As with most statutory guidance there are the “must do now” tasks (actions that must be taken to be compliant) and the longer-term strategy (to ensure that best practice is in place, is repeatable, and can become embedded). Taking the “spaghetti approach” will probably mean doing some of those things simultaneously.
Below is the practical to do list we will follow in our school this term, the intention being to make attendance “everyone’s business” as the DfE’s guidance suggests.
An autumn term, attendance ‘to-do’ list
1, Complete your attendance (and admissions) registers accurately and report daily
There are three things to do here. First, be aware that there are some new codes for logging reasons for absences in your attendance register.
Your school MIS will be useful here.
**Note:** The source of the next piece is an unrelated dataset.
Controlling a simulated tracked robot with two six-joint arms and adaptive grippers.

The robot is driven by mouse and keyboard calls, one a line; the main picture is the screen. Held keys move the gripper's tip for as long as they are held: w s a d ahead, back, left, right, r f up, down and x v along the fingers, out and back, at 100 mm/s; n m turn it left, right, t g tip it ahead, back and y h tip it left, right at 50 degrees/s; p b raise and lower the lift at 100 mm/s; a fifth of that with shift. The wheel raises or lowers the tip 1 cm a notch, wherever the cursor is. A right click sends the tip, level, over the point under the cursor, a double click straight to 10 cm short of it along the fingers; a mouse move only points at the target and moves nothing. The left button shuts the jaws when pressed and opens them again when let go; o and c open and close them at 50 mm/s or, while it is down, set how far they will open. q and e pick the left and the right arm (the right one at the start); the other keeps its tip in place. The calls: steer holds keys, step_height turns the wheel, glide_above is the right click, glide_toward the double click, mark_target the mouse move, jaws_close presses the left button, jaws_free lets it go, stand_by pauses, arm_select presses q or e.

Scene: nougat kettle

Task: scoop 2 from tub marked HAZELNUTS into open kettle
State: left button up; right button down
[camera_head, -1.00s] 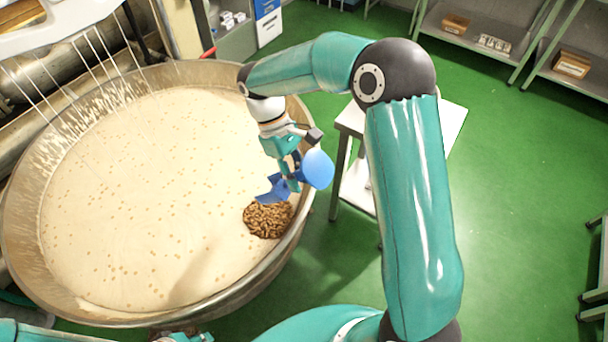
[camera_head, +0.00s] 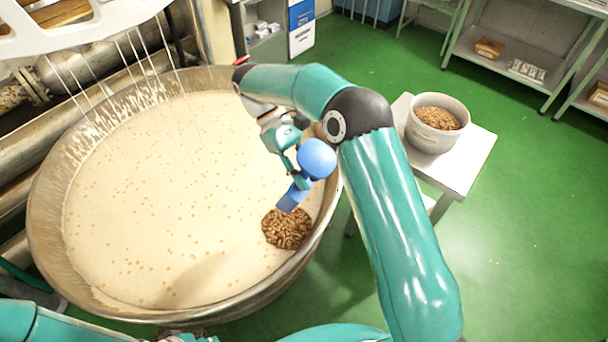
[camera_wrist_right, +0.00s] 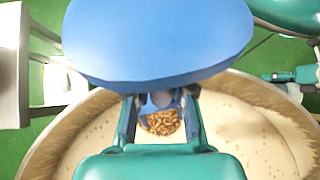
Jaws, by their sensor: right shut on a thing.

Ours provides the new definitions for each code at the click of a button at the point of data entry.
Sections 289-411 of the statutory guidance set out clear code definitions as well as identifying whether using specific codes will count as attendance, authorised or unauthorised absence, or whether the code is “not collected for statistical purposes” by the DfE.
Second, you must now share daily student attendance data with the DfE. To ensure this you simply grant permission via Wonde for the data to automatically transfer from your MIS. The DfE’s document Share your daily school attendance data (2022c) offers a guide. Be reassured that the DfE “talks to” 20 different MIS – there is no manual upload or intervention required.
A school is therefore compliant when the school has and continues to have all the required information in its MIS and when Wonde has continued permission to access that information at any time.
Your attendance teams and IT network team will be instrumental in effecting this – the key therefore is ensuring that the information in your MIS is accurate.
Third, Section 43 of the statutory guidance advises on the day-to-day processes school should have in place. Definitions of lateness and when to record a late student as absent from a session are included.
All this will work swimmingly if admissions registers are also accurate. The detail for admissions registers accuracy can be found in Sections 203-281 of the guidance. Your data and/or admissions administration team will need signposting.
2, Ensure you have identified a member of your senior leadership as your Attendance Champion
They need to be named in the school attendance policy and will oversee the success of your attendance strategy. They are likely to be the person who enacts the third point above and should have attendance responsibility detailed in their job description. Depending on your school attendance data it may well be that improving school attendance is an area of focus in their appraisal targets for this year.
3, Put a meeting in the diary this term with your School Attendance Support Team
Every local authority is expected to have a School Attendance Support Team which provides four core services to all schools (regardless of type) free of charge. They offer communication and advice, “targeting support meetings” (typically termly), multi-disciplinary support for families, and legal intervention.
Ensure you have booked in your targeting support meeting for this term. It will be an opportunity to identity students and cohorts at risk of poor attendance and agree targeted actions and access to services for those students.
4, Schedule training for your staff
As with any initiative in school collegues need to have a common language to use when they discuss attendance. Does everyone understand “persistent absence” (missing 10% of sessions or more), “severe absence” (more than 50% of sessions), “at risk of persistent absence” (missing between 5% and 10% of possible sessions)?
What about “authorised and unauthorised absence”, “agreed absence”, “exceptional circumstances”, “late”, “penalty notice”? These are all terms that all staff should be clear about.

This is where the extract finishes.